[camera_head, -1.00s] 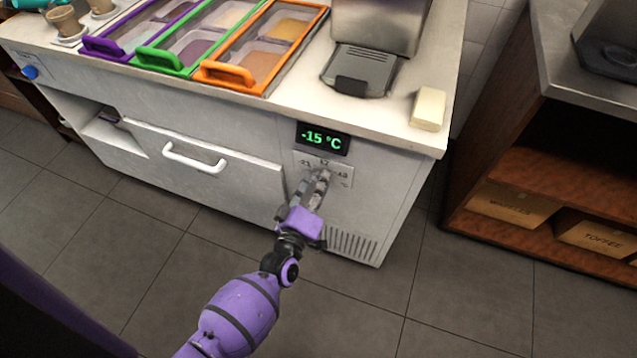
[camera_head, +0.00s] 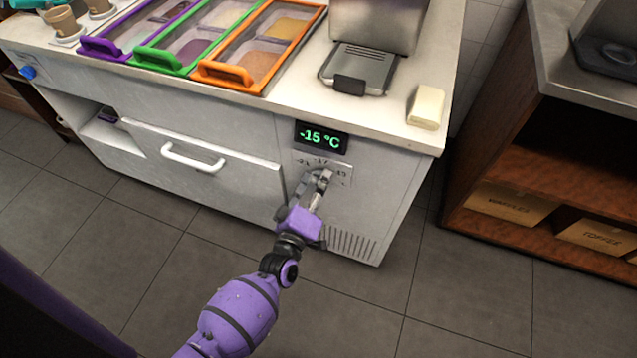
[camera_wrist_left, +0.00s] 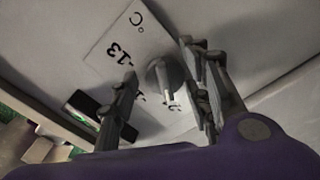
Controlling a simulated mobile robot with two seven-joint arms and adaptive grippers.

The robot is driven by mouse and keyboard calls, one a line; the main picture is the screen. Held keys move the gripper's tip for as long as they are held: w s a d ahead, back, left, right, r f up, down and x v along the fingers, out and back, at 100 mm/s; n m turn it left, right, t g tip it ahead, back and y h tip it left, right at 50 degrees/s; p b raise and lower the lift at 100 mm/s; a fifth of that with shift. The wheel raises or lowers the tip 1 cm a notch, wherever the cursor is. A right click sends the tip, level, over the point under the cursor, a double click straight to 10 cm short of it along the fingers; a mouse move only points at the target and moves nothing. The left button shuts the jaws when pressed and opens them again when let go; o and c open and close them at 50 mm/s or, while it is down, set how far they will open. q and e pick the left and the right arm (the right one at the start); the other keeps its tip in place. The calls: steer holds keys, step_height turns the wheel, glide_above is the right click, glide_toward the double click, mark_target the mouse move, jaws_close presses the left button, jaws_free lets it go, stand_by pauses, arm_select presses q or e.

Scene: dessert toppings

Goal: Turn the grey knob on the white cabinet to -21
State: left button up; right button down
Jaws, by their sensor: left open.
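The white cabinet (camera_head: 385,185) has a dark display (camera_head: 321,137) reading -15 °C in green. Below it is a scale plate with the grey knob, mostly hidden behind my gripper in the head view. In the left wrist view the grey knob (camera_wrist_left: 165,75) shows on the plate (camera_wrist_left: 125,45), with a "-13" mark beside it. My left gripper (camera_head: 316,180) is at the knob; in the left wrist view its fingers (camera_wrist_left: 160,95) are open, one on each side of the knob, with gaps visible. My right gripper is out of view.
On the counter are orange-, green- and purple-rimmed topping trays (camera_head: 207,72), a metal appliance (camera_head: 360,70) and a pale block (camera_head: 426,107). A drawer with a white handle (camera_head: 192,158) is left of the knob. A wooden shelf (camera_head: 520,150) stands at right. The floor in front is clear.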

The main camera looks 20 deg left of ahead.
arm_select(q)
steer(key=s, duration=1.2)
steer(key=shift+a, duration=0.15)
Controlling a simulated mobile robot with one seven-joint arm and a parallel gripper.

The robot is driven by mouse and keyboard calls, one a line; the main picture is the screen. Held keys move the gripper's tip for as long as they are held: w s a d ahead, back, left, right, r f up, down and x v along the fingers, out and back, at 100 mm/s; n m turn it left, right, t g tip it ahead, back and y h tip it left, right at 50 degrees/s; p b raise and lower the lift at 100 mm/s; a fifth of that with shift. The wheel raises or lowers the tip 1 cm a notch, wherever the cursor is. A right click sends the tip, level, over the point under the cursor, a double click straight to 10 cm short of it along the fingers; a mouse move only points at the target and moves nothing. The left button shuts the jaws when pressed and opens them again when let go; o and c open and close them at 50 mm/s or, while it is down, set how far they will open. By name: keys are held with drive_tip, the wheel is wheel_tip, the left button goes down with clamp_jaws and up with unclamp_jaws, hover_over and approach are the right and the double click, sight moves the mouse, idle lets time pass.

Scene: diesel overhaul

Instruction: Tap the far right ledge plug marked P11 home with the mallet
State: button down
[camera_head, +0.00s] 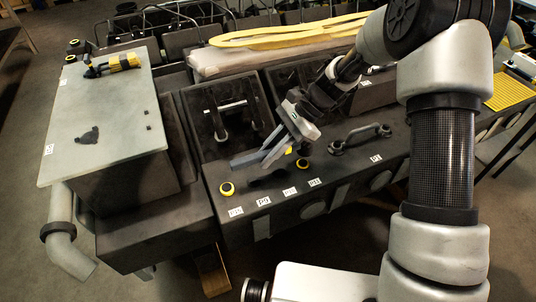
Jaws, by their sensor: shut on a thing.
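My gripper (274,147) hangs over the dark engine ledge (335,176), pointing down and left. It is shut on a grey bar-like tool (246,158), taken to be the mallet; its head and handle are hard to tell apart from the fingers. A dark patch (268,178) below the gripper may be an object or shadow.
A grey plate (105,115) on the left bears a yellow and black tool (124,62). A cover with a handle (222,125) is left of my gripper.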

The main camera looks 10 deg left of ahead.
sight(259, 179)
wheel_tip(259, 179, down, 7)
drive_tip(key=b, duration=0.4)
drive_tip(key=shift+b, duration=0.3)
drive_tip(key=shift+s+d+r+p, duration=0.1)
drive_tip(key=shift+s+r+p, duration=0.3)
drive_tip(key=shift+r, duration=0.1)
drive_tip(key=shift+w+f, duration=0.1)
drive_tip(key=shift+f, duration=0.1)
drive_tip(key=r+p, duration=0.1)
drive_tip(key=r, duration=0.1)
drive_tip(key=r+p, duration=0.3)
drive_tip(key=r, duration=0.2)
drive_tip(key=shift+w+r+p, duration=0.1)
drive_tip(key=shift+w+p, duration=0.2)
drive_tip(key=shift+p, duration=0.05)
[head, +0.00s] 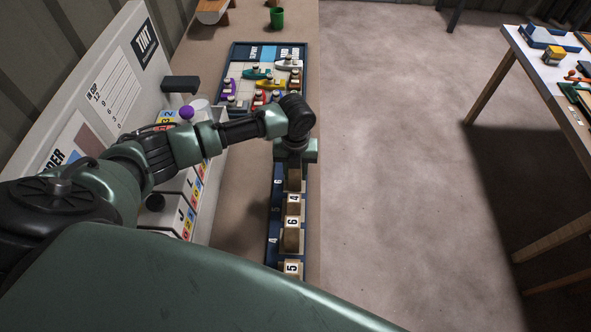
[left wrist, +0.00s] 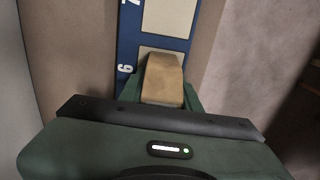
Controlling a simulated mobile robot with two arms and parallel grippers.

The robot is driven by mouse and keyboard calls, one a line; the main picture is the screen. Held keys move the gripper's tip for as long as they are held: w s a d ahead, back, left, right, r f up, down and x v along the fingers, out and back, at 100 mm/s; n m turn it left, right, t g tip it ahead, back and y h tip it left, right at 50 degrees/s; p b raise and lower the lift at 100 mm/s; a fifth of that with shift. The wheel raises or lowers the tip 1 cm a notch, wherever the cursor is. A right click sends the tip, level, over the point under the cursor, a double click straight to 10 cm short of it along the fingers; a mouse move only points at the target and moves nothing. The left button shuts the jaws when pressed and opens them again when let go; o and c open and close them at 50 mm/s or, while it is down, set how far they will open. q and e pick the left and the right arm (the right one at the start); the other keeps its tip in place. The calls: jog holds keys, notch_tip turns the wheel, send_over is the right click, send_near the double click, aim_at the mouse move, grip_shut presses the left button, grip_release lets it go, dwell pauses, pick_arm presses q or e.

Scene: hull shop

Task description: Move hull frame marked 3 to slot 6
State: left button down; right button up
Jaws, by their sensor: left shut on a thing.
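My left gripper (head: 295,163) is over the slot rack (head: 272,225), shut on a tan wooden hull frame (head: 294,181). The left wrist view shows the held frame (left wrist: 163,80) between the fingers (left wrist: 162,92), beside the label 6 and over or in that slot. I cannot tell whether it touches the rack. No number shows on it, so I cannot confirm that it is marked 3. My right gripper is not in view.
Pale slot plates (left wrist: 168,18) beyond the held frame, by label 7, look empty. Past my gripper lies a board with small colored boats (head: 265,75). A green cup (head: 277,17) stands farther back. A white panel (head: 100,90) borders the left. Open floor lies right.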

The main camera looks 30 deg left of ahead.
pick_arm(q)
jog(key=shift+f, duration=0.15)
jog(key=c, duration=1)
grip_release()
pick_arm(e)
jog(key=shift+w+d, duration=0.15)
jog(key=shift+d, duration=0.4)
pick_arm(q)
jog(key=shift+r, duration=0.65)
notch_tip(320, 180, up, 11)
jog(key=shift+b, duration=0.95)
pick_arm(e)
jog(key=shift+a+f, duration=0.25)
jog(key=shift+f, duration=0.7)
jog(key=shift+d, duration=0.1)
================================
**Task requirements:** Count every line above that holds the string "Controlling" and give the total, nothing more.

**Result of the exercise:** 3